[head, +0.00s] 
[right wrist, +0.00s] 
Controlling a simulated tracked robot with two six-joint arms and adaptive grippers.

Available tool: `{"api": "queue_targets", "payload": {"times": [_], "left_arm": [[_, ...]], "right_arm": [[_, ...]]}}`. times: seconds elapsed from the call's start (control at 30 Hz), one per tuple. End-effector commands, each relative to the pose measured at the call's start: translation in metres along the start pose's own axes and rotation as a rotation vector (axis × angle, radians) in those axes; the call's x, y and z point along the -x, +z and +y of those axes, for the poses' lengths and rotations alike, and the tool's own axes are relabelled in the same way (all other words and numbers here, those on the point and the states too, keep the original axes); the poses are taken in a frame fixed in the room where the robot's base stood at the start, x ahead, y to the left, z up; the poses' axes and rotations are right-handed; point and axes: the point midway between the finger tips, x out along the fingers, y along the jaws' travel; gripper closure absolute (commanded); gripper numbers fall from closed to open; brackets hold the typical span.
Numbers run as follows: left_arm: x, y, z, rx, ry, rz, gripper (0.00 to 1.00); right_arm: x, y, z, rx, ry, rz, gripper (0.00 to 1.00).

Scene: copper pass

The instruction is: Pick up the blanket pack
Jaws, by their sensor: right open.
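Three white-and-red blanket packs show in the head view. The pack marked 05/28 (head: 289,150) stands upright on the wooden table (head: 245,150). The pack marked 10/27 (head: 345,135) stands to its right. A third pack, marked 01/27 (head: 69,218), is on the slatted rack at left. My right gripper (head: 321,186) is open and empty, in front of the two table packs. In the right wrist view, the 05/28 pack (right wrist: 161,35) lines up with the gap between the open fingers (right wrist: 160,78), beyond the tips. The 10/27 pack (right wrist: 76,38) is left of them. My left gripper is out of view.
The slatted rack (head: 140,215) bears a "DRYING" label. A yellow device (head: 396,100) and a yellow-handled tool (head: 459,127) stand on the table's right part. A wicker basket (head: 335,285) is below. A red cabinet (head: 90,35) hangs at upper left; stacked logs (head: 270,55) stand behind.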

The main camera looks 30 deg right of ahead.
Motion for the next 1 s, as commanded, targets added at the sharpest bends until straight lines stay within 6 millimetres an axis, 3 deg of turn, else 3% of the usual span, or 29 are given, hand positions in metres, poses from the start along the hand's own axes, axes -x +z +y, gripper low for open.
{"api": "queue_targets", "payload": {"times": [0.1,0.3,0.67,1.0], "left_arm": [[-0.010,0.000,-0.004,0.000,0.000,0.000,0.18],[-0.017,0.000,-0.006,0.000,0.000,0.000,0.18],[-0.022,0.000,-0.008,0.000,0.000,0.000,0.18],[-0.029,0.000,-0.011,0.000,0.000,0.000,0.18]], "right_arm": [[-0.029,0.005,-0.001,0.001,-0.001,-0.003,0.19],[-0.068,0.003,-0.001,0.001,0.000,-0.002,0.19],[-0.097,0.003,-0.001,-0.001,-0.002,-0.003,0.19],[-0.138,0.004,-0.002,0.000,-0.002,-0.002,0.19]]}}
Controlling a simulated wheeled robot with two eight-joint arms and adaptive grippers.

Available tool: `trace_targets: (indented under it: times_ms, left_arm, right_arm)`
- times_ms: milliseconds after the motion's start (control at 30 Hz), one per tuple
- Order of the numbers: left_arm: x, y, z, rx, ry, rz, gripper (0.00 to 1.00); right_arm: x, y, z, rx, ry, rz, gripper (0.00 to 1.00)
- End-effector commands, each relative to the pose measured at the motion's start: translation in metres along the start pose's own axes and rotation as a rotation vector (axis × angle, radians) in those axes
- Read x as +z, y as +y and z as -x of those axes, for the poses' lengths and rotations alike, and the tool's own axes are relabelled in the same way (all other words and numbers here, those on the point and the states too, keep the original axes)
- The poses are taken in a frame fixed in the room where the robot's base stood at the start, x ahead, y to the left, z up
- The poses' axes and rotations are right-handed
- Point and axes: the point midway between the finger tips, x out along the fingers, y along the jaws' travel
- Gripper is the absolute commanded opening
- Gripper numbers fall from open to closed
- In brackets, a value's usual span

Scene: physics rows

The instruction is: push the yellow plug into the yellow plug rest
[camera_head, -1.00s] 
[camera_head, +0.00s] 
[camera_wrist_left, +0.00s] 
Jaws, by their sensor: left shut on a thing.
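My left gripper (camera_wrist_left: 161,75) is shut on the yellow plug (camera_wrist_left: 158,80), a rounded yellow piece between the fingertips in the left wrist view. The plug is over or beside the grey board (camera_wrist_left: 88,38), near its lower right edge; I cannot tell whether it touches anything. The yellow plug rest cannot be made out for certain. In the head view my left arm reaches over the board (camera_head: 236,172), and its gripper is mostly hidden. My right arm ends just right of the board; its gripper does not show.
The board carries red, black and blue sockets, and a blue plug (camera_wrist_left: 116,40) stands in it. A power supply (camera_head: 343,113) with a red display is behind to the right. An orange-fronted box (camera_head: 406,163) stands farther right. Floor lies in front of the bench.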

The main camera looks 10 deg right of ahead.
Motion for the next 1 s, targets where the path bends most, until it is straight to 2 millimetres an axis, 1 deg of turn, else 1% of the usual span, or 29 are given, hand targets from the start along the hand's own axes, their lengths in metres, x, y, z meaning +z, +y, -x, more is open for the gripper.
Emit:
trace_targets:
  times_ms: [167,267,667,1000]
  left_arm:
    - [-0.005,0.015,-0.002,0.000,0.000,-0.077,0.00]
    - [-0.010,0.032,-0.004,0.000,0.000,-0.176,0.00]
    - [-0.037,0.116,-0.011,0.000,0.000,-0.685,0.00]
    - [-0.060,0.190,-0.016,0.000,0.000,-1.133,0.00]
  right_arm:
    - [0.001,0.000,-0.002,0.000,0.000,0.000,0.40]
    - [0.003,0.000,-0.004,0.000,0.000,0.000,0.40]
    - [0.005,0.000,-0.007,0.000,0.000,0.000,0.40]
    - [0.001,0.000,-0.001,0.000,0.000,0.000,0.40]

(EXERCISE REQUIREMENTS)
Your task is to repeat each line of the material exactly.

(TASK OUTPUT)
[head, +0.00s] 
[right wrist, +0.00s] 
Controlling a simulated tracked robot with two six-joint arms and adaptive grippers.

Available tool: `{"api": "queue_targets", "payload": {"times": [_], "left_arm": [[_, ...]], "right_arm": [[_, ...]]}}`. times: seconds elapsed from the call's start (control at 30 Hz), one per tuple. End-effector commands, each relative to the pose measured at the call's start: translation in metres along the start pose's own axes and rotation as a rotation vector (axis × angle, radians) in those axes; the call's x, y and z point along the -x, +z and +y of those axes, for the poses' lengths and rotations alike, and the tool's own axes are relabelled in the same way (all other words and numbers here, those on the point and the states too, keep the original axes); the poses are taken in a frame fixed in the room where the robot's base stood at the start, x ahead, y to the left, z up; the poses' axes and rotations are right-handed; point and axes: the point midway between the finger tips, x out along the fingers, y along the jaws' travel; gripper closure absolute (commanded); gripper numbers fall from closed to open; brackets hold the typical span.
Numbers run as follows: left_arm: x, y, z, rx, ry, rz, gripper (0.00 to 1.00); right_arm: x, y, z, rx, ry, rz, gripper (0.00 to 1.00).

Scene: copper pass

The instruction is: Pick up the blanket pack
Jaws, by their sensor: right open.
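Three white-and-red blanket packs show in the head view. The pack marked 05/28 (head: 289,150) stands upright on the wooden table (head: 245,150). The pack marked 10/27 (head: 345,135) stands to its right. A third pack, marked 01/27 (head: 69,218), is on the slatted rack at left. My right gripper (head: 321,186) is open and empty, in front of the two table packs. In the right wrist view, the 05/28 pack (right wrist: 161,35) lines up with the gap between the open fingers (right wrist: 160,78), beyond the tips. The 10/27 pack (right wrist: 76,38) is left of them. My left gripper is out of view.
The slatted rack (head: 140,215) bears a "DRYING" label. A yellow device (head: 396,100) and a yellow-handled tool (head: 459,127) stand on the table's right part. A wicker basket (head: 335,285) is below. A red cabinet (head: 90,35) hangs at upper left; stacked logs (head: 270,55) stand behind.

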The main camera looks 30 deg right of ahead.
Motion for the next 1 s, as commanded, targets added at the sharpest bends until straight lines stay within 6 millimetres an axis, 3 deg of turn, else 3% of the usual span, or 29 are given, hand positions in metres, poses from the start along the hand's own axes, axes -x +z +y, gripper low for open.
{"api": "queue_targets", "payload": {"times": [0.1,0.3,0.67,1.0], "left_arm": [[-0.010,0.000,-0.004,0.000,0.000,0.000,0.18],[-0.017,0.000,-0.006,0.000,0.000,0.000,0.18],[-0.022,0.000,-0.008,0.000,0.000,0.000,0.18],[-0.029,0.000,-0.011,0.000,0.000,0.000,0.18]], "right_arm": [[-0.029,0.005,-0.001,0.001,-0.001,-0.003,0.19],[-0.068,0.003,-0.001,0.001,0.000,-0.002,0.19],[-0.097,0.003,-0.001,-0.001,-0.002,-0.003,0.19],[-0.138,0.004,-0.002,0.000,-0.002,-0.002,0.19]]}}
Controlling a simulated wheeled robot with two eight-joint arms and adaptive grippers.

Available tool: `trace_targets: (indented under it: times_ms, left_arm, right_arm)`
- times_ms: milliseconds after the motion's start (control at 30 Hz), one per tuple
- Order of the numbers: left_arm: x, y, z, rx, ry, rz, gripper (0.00 to 1.00); right_arm: x, y, z, rx, ry, rz, gripper (0.00 to 1.00)
- End-effector commands, each relative to the pose measured at the motion's start: translation in metres along the start pose's own axes and rotation as a rotation vector (axis × angle, radians) in those axes
- Read x as +z, y as +y and z as -x of those axes, for the poses' lengths and rotations alike, and the tool's own axes are relabelled in the same way (all other words and numbers here, those on the point and the states too, keep the original axes)
- The poses are taken in a frame fixed in the room where the robot's base stood at the start, x ahead, y to the left, z up
- The poses' axes and rotations are right-handed
- Point and axes: the point midway between the finger tips, x out along the fingers, y along the jaws' travel
- Gripper is the absolute commanded opening
- Gripper numbers fall from open to closed
- In brackets, a value's usual span

Scene: physics rows

The instruction is: push the yellow plug into the yellow plug rest
[camera_head, -1.00s] 
[camera_head, +0.00s] 
[camera_wrist_left, +0.00s] 
Jaws, by their sensor: left shut on a thing.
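My left gripper (camera_wrist_left: 161,75) is shut on the yellow plug (camera_wrist_left: 158,80), a rounded yellow piece between the fingertips in the left wrist view. The plug is over or beside the grey board (camera_wrist_left: 88,38), near its lower right edge; I cannot tell whether it touches anything. The yellow plug rest cannot be made out for certain. In the head view my left arm reaches over the board (camera_head: 236,172), and its gripper is mostly hidden. My right arm ends just right of the board; its gripper does not show.
The board carries red, black and blue sockets, and a blue plug (camera_wrist_left: 116,40) stands in it. A power supply (camera_head: 343,113) with a red display is behind to the right. An orange-fronted box (camera_head: 406,163) stands farther right. Floor lies in front of the bench.

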The main camera looks 10 deg right of ahead.
Motion for the next 1 s, targets where the path bends most, until it is straight to 2 millimetres an axis, 1 deg of turn, else 1% of the usual span, or 29 are given, hand targets from the start along the hand's own axes, their lengths in metres, x, y, z meaning +z, +y, -x, more is open for the gripper.
Emit:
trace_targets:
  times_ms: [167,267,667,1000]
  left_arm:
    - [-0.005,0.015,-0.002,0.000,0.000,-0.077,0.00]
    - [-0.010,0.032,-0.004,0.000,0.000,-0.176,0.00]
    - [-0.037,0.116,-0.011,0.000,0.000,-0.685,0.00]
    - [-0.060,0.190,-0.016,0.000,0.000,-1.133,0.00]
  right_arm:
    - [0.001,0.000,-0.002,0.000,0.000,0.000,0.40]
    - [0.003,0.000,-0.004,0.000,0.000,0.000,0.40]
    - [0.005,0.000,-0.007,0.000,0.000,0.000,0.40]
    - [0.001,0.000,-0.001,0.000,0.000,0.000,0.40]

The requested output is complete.